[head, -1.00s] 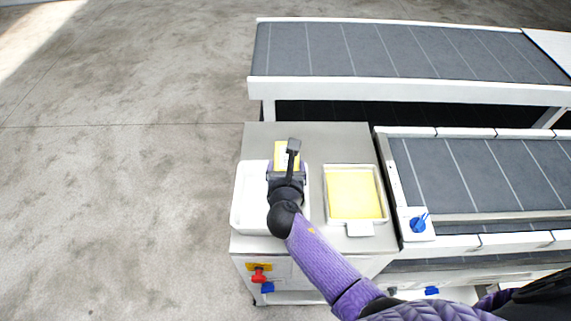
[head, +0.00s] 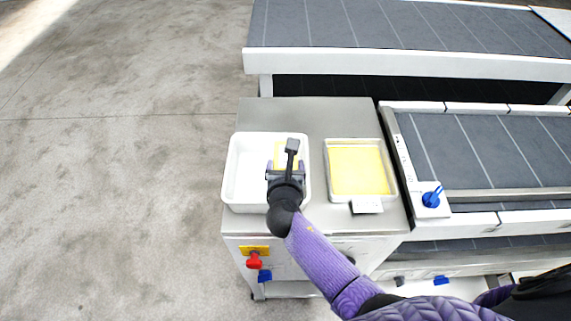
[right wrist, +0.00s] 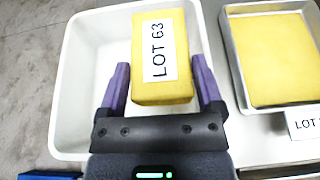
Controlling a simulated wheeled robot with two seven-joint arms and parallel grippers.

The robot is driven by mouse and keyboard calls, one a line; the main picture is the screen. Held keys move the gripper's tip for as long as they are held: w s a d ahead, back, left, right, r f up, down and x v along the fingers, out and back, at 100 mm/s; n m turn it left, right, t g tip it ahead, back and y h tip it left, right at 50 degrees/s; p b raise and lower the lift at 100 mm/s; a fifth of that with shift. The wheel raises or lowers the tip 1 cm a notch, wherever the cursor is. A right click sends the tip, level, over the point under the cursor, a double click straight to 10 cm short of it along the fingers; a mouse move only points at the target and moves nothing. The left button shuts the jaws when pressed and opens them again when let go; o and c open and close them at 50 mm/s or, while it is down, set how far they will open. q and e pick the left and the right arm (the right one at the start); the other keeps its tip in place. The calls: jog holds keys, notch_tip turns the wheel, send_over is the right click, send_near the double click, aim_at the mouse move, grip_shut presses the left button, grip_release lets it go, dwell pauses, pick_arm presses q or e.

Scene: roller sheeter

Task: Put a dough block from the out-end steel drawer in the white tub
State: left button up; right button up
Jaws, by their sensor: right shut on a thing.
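The white tub (head: 240,200) stands at the left on the steel top of the cabinet; it also shows in the wrist view (right wrist: 75,95). My right gripper (head: 287,172) is over the tub, pointing away from me. In the wrist view its purple fingers (right wrist: 162,85) are shut on a yellow dough block (right wrist: 180,90) labelled LOT 63. The block lies within the tub's outline, toward its right side; whether it touches the floor is hidden. In the head view the gripper covers most of the block (head: 281,150). My left gripper is not in view.
A shallow steel tray (head: 328,170) filled with yellow dough stands right of the tub, a label tab (head: 367,205) at its front. A grey belt (head: 490,155) with a blue knob (head: 432,198) lies further right. Another conveyor (head: 340,25) runs behind. A red knob (head: 254,261) is on the cabinet front.

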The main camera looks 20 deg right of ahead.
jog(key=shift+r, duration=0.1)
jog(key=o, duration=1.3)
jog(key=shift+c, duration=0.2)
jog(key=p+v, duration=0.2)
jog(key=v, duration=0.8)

[Exercise directions] Copy each line exactly, and leave the pictures out of your copy.

[Answer to this exercise]
[head, -1.00s] 
[head, +0.00s] 
[right wrist, +0.00s] 
Controlling a simulated wheeled robot with two seven-joint arms and parallel grippers.

The robot is driven by mouse and keyboard calls, one a line; the main picture is the screen. Held keys move the gripper's tip for as long as they are held: w s a d ahead, back, left, right, r f up, down and x v along the fingers, out and back, at 100 mm/s; n m turn it left, right, t g tip it ahead, back and y h tip it left, right at 50 degrees/s; p b raise and lower the lift at 100 mm/s; a fifth of that with shift. The wheel raises or lowers the tip 1 cm a notch, wherever the cursor is. A right click sends the tip, level, over the point under the cursor, a double click straight to 10 cm short of it along the fingers; a mouse move only points at the target and moves nothing. The left button shuts the jaws when pressed and opens them again when let go; o and c open and close them at 50 mm/s or, while it is down, set how far they will open. q and e pick the left and the right arm (the right one at the start); the other keeps its tip in place. The calls: jog holds keys, notch_tip turns the wheel, send_over is the right click, send_near the double click, aim_at the mouse move, grip_shut presses the left button, grip_release lets it go, dwell pauses, pick_arm presses q or e.

Scene: roller sheeter

Task: Put a dough block from the out-end steel drawer in the white tub
State: left button up; right button up
Jaws, by their sensor: right shut on a thing.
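The white tub (head: 240,200) stands at the left on the steel top of the cabinet; it also shows in the wrist view (right wrist: 75,95). My right gripper (head: 287,172) is over the tub, pointing away from me. In the wrist view its purple fingers (right wrist: 162,85) are shut on a yellow dough block (right wrist: 180,90) labelled LOT 63. The block lies within the tub's outline, toward its right side; whether it touches the floor is hidden. In the head view the gripper covers most of the block (head: 281,150). My left gripper is not in view.
A shallow steel tray (head: 328,170) filled with yellow dough stands right of the tub, a label tab (head: 367,205) at its front. A grey belt (head: 490,155) with a blue knob (head: 432,198) lies further right. Another conveyor (head: 340,25) runs behind. A red knob (head: 254,261) is on the cabinet front.

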The main camera looks 20 deg right of ahead.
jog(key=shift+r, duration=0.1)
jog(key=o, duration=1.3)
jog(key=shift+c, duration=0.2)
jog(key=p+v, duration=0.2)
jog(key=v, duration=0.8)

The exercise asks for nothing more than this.